(Robot task records)
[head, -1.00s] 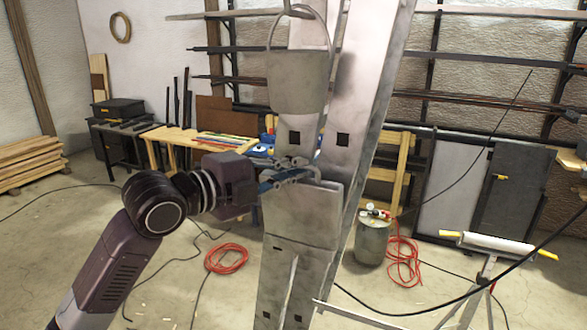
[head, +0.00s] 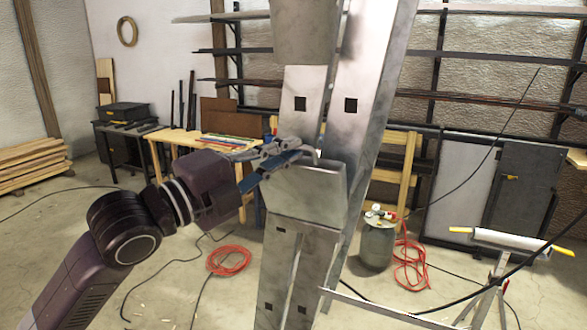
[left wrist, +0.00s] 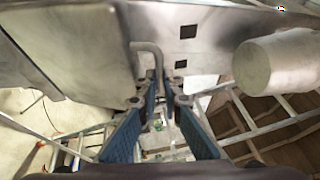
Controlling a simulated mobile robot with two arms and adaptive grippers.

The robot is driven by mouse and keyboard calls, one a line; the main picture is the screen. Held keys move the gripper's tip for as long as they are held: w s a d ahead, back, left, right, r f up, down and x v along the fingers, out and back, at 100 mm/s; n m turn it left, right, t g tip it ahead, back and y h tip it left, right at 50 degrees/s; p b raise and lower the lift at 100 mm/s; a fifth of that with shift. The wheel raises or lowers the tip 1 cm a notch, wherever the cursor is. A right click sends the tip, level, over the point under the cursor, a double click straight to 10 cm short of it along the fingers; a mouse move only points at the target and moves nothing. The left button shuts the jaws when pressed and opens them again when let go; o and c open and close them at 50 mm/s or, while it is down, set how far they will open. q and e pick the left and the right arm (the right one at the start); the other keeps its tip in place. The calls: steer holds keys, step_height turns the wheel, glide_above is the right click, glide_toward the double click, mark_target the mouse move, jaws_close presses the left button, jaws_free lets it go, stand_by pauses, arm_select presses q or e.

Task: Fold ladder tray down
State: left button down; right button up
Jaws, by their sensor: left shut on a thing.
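The grey metal ladder (head: 362,110) stands upright in the middle of the head view. Its tray (head: 305,197) is a flat grey plate across the front, below the square slots; it shows large at the left of the left wrist view (left wrist: 75,45). My left gripper (head: 300,160) reaches in from the left at the tray's upper edge. In the left wrist view, its blue-padded fingers (left wrist: 158,98) are closed around a bent metal rod (left wrist: 150,52) beside the tray. The fingertips partly hide the grip. My right gripper is not in view.
A grey bucket (head: 305,28) hangs on the ladder above the tray; the left wrist view also shows it (left wrist: 275,65). A wooden workbench (head: 170,145) stands behind at left. A gas cylinder (head: 377,243) and red hoses (head: 408,265) are right of the ladder.

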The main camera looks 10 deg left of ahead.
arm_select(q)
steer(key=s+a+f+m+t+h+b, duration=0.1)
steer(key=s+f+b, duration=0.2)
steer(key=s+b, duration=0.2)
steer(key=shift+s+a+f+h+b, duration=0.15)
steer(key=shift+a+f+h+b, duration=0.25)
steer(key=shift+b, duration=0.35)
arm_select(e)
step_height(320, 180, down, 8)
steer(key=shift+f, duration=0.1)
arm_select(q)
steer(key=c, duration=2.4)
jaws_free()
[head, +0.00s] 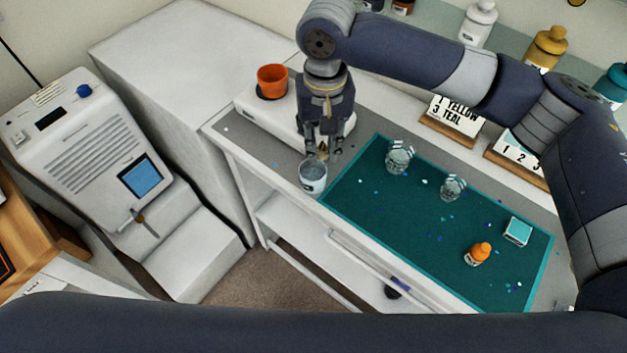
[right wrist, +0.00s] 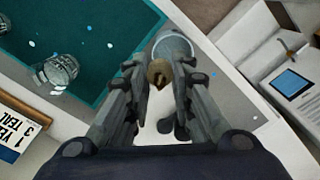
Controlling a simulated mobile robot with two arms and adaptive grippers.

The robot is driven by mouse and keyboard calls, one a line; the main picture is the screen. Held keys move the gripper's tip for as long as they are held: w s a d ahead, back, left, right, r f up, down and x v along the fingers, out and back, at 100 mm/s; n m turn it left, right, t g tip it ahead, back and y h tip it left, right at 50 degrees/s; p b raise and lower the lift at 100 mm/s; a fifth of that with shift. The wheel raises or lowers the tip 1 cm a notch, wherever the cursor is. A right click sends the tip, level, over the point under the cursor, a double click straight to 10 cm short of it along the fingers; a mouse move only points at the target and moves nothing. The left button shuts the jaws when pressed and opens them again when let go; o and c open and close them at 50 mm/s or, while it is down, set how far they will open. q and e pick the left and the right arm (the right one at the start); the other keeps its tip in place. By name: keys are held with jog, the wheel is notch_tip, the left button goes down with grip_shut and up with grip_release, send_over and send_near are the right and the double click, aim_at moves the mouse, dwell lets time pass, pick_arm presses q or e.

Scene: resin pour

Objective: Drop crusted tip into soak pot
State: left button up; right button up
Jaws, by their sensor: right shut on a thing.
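My right gripper (head: 322,150) points down at the back left of the workbench. It is shut on a small tan-brown tip (right wrist: 160,74), which shows between the fingers in the right wrist view. The soak pot (head: 312,178), a clear-looking cup with a label, stands just below and in front of the gripper. In the right wrist view the pot's rim (right wrist: 172,40) lies just beyond the tip. The tip appears over or close to the rim; I cannot tell its exact height. My left gripper is not in view.
A teal mat (head: 390,225) right of the pot bears two clear cups (head: 399,158) (head: 453,188), an orange bottle (head: 478,254) and a small teal-topped box (head: 517,231). An orange cup (head: 272,80) sits on a white unit behind. Number cards (head: 455,117) stand at the back.

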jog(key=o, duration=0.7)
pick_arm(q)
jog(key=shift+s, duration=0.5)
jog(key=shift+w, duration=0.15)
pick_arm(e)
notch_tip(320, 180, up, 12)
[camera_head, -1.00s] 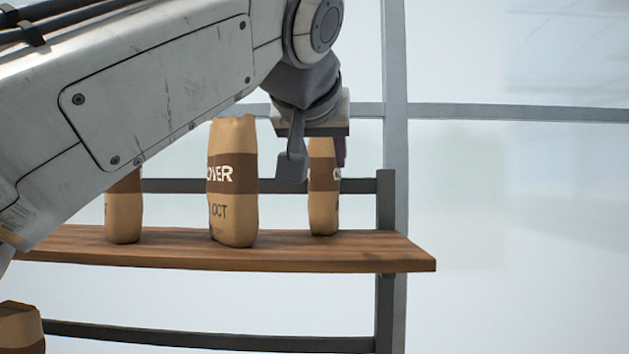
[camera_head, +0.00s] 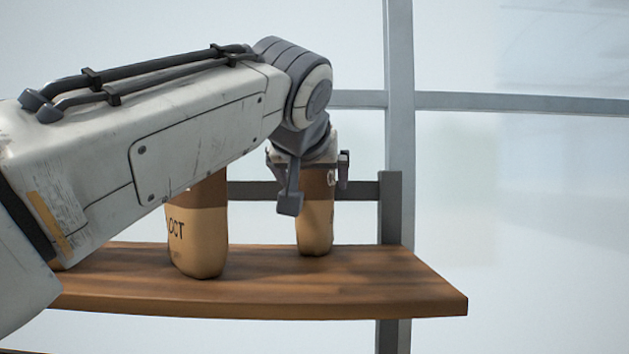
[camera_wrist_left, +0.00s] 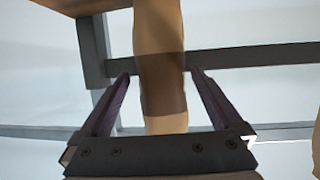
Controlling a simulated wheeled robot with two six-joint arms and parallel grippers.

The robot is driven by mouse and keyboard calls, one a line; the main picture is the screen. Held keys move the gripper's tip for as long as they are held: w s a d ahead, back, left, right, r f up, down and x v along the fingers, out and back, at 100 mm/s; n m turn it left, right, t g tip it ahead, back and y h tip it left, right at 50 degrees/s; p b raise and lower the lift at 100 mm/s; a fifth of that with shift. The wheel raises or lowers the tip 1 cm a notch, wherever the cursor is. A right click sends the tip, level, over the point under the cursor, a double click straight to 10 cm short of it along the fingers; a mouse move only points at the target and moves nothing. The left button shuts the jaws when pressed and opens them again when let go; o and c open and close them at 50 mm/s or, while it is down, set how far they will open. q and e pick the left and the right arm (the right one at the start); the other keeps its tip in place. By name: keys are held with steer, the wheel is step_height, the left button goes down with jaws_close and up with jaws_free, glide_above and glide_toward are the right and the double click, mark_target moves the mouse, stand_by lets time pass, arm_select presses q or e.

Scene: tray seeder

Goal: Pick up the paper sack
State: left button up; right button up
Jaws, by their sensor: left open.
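A tan paper sack with a brown band (camera_head: 316,226) stands upright near the right end of the wooden shelf. My left gripper (camera_head: 318,180) is over its upper part, with a finger on each side. In the left wrist view the sack (camera_wrist_left: 161,88) runs between the two open fingers (camera_wrist_left: 158,85), with a gap on both sides. The gripper hides the sack's top in the head view. A second paper sack (camera_head: 202,240) marked OCT stands to the left, its top hidden behind my left arm. My right gripper is not in view.
The wooden shelf (camera_head: 350,285) has bare board at its right end and front. A dark shelf post (camera_head: 390,215) stands behind at the right, with a dark rail (camera_head: 250,190) behind the sacks. A pale frame post (camera_head: 400,60) rises farther back.

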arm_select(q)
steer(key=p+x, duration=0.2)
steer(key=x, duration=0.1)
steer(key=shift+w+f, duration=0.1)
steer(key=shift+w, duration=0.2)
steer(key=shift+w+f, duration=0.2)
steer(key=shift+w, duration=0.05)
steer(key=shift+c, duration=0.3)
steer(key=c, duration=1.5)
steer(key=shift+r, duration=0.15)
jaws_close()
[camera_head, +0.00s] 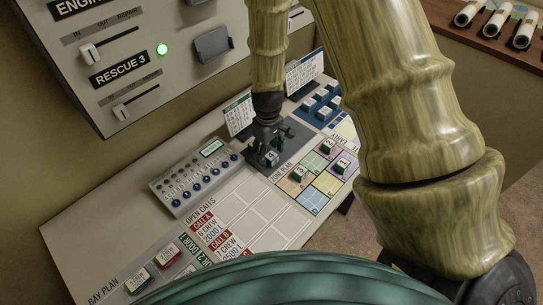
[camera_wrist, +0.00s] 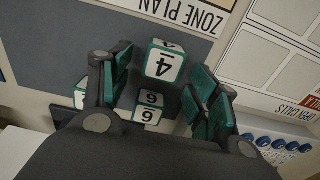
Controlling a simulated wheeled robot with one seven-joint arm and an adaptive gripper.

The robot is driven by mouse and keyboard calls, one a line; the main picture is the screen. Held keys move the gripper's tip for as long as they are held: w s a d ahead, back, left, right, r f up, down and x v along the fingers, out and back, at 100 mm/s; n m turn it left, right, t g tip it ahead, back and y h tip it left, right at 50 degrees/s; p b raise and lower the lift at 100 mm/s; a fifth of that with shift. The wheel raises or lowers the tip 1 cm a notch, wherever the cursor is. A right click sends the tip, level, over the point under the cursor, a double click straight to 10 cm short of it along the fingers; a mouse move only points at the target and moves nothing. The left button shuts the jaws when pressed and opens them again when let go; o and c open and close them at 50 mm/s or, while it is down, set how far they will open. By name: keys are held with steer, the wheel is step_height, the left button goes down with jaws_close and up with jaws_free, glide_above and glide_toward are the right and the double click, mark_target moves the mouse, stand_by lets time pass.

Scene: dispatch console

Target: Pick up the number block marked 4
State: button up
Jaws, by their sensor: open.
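The number block marked 4 (camera_wrist: 165,62), white with green edges, stands on the grey strip beside the zone plan. In the wrist view its digit is upside down, and it lies ahead of and between my open fingers. A block marked 6 (camera_wrist: 149,108) sits just below it in that view, also between the fingers. Another block (camera_wrist: 80,95) is partly hidden behind the left finger. My gripper (camera_wrist: 160,88) is open and empty. In the head view my gripper (camera_head: 267,148) is low over the grey strip and hides most of these blocks.
The zone plan (camera_head: 325,187) has coloured squares with several number blocks on them. A button panel with a small display (camera_head: 187,176) stands left of my gripper. Upright cards (camera_head: 238,116) stand behind it. The open calls board (camera_head: 276,240) lies in front.

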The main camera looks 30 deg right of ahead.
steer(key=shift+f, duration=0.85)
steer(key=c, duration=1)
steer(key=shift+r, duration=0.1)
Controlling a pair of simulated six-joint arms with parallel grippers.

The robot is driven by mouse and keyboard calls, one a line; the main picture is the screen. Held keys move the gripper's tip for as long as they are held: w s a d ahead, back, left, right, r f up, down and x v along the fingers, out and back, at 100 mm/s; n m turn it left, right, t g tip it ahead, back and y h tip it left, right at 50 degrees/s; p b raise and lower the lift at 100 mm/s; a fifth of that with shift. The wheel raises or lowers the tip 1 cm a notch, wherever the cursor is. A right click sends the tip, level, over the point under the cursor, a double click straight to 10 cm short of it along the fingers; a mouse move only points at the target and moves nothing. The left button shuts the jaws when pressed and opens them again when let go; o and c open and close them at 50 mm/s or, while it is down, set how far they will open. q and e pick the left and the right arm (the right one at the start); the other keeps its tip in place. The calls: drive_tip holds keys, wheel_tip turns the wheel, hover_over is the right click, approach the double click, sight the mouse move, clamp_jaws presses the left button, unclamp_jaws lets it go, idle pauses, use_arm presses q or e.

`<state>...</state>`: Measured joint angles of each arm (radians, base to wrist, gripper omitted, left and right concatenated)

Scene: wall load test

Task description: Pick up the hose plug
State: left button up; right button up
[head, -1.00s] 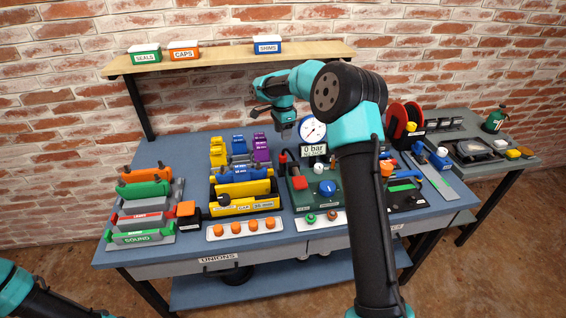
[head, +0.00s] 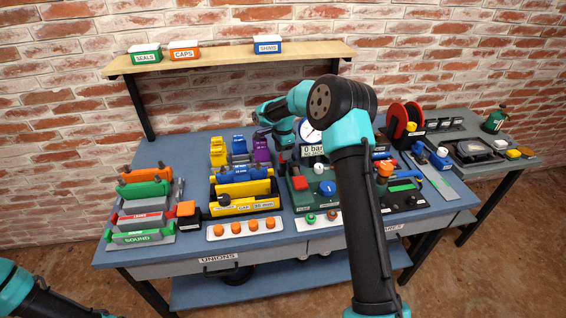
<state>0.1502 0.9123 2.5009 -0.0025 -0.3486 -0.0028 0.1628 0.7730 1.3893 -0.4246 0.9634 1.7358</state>
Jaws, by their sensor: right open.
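My right gripper (head: 284,151) hangs at the back left corner of the green test box (head: 318,205), with its jaws open. A small red-and-black piece (head: 284,158), which may be the hose plug, sits at that corner. The gripper is right over or around it and hides part of it; I cannot tell whether they touch. My right arm crosses the middle of the picture and covers part of the bench. Only links of my left arm show at the lower left; its gripper is out of view.
The pressure gauge (head: 306,133) and its display (head: 312,150) stand close to the right of the gripper. Purple blocks (head: 261,151) stand to its left. Yellow and blue holders (head: 245,190) are in front left. The shelf (head: 215,62) runs above the bench.

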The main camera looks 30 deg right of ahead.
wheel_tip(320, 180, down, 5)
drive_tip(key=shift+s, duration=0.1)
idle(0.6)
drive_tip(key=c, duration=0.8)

Objective
Find "Scene". Copy every line it occurs in.

The output
Scene: resin pour
Scene: tray seeder
Scene: dispatch console
Scene: wall load test

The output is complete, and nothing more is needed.